How to Avoid Foreclosure or Repossession of Your Manufactured Home

The options for manufactured home owners facing foreclosure and repossession are similar to those available to traditional home owners. A few of your options might include:

  • forbearance agreement (your payments are suspended or reduced)
  • repayment plan (you get current on the debt over time)
  • loan modification (the lender agrees to change your loan's terms)
  • regular sale or short sale (in a short sale, you sell the property for less than you owe), or
  • deed in lieu of foreclosure (you give the home to the lender).

Forbearance Agreement: Reduce or Suspend Your Payments

With a forbearance agreement, the lender agrees to reduce or suspend your loan payments for a specific amount of time. In exchange, you must resume making your payments at the end of the forbearance period. You'll also have to make up the missed amounts.

Repayment Plan: Get Caught Up Over Time

If you've missed some of your loan payments due to a temporary hardship, a repayment plan will spread the past-due amount over time, typically three to six months. You'll pay a portion of the overdue amount along with your regular payment amount each month. At the end of the repayment period, you will be current on your payments, and you'll resume paying the normal monthly payment amount.

Loan Modification: Adjusting Your Loan Terms

A "loan modification" is a permanent restructuring of the loan where one or more of the terms are changed to provide a more affordable payment.

What Is a Short Sale?

A "short sale" occurs when the lender permits the homeowner to sell the home for an amount that falls short of the amount owed. (With a regular sale, you sell the home for at least enough to cover the debt.)

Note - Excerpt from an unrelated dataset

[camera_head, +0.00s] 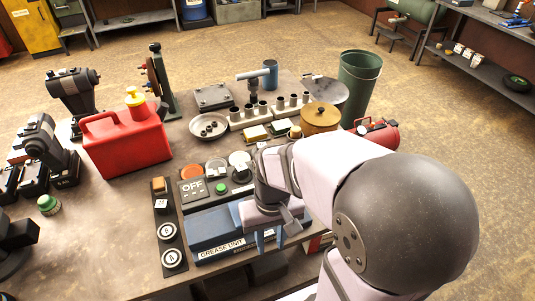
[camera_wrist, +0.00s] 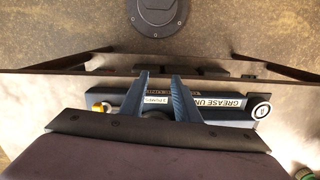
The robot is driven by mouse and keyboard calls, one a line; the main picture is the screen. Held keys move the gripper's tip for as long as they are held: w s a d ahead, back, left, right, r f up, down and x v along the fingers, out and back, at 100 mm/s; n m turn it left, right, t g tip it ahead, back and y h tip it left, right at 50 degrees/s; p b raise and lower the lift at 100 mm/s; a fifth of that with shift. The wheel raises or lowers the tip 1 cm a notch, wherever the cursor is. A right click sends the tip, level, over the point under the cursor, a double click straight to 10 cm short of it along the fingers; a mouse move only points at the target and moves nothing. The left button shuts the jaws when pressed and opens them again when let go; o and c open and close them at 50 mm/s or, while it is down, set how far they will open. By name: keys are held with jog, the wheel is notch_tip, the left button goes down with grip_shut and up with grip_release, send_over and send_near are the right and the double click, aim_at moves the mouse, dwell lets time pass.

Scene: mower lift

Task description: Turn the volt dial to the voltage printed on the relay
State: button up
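My gripper (camera_head: 268,240) points down at the blue grease unit (camera_head: 205,224), at the right part of its front. Its two blue fingers are apart with nothing seen between them; the wrist view also shows the gripper (camera_wrist: 160,78) open above the unit (camera_wrist: 218,101). Left of the unit, a dark strip carries two round white-faced dials, an upper one (camera_head: 167,231) and a lower one (camera_head: 172,259). One white dial (camera_wrist: 261,110) shows in the wrist view. An orange-topped block (camera_head: 158,185) with a small white label sits above them. I cannot tell which part is the relay; its print is unreadable.
A red fuel can (camera_head: 125,148), a wooden-coloured pot (camera_head: 319,120) and a green bin (camera_head: 359,85) stand farther back. The bench's front edge is near my gripper.

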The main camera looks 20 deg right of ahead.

What Is a Deed in Lieu of Foreclosure?

A "deed in lieu of foreclosure" is a transaction where the homeowner voluntarily transfers the property's title to the lender in exchange for a release from the loan obligation.

Frequently Asked Questions (FAQs)

Here are some answers to frequently asked questions (FAQs) about manufactured home foreclosures and repossessions.

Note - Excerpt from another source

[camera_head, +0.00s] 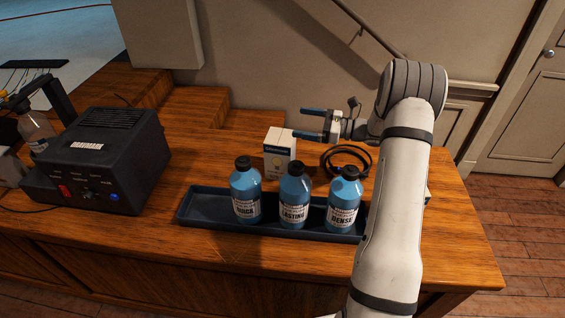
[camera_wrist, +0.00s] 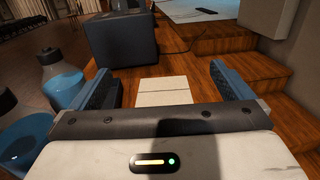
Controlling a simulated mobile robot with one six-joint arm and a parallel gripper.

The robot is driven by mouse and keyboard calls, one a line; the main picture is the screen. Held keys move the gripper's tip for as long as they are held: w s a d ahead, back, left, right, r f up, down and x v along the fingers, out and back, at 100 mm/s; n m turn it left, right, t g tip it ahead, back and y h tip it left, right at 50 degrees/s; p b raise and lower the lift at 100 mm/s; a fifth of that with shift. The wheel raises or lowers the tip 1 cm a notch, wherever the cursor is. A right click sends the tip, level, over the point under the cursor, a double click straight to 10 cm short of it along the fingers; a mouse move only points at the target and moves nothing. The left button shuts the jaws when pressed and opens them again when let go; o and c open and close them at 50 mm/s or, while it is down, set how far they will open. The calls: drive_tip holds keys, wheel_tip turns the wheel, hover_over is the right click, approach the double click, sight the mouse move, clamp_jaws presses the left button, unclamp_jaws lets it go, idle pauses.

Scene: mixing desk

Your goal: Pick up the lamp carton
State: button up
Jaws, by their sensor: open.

What are the consequences of a foreclosure on a manufactured home?

Some consequences of losing your manufactured home to foreclosure or repossession include the loss of the home, damage to your credit, and difficulty getting new credit.

How can I rebuild my credit after a foreclosure?

To rebuild your credit after a foreclosure or repossession, pay your bills on time and dispute errors on your credit reports. You can also take other steps, like getting a secured credit card and paying down certain debts, to lower your credit utilization ratio.

What if I rent the land and fail to pay rent?

If you live in a manufactured home park and fall behind on your lot rent, you could face eviction. Usually, the park owner must file a formal eviction lawsuit in court to remove you from the space. The eviction process often follows landlord-tenant laws, but might vary by state, with some states having special regulations for mobile home park evictions.

When to Talk to a Lawyer

As you can see, the laws about repossessing and foreclosing manufactured homes are complicated. If you're facing a repossession or foreclosure of your manufactured home and need specific information about your circumstances, consider talking to an attorney in your state.